- WHAT IS BEING ASKED -
Reply only with how many lines contain the word "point".
————————
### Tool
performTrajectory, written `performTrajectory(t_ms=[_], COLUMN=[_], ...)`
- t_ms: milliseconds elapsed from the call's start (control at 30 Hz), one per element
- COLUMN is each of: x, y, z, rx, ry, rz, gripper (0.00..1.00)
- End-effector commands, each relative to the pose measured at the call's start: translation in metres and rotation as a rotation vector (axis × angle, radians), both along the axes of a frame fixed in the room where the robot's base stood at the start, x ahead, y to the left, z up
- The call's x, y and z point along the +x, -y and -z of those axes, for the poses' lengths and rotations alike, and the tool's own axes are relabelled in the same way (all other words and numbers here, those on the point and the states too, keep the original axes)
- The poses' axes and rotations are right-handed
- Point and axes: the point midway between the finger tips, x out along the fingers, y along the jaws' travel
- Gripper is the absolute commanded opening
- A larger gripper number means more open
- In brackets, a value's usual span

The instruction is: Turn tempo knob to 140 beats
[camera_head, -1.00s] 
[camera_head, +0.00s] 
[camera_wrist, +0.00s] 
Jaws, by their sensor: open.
————————
- WRITTEN RESPONSE -
2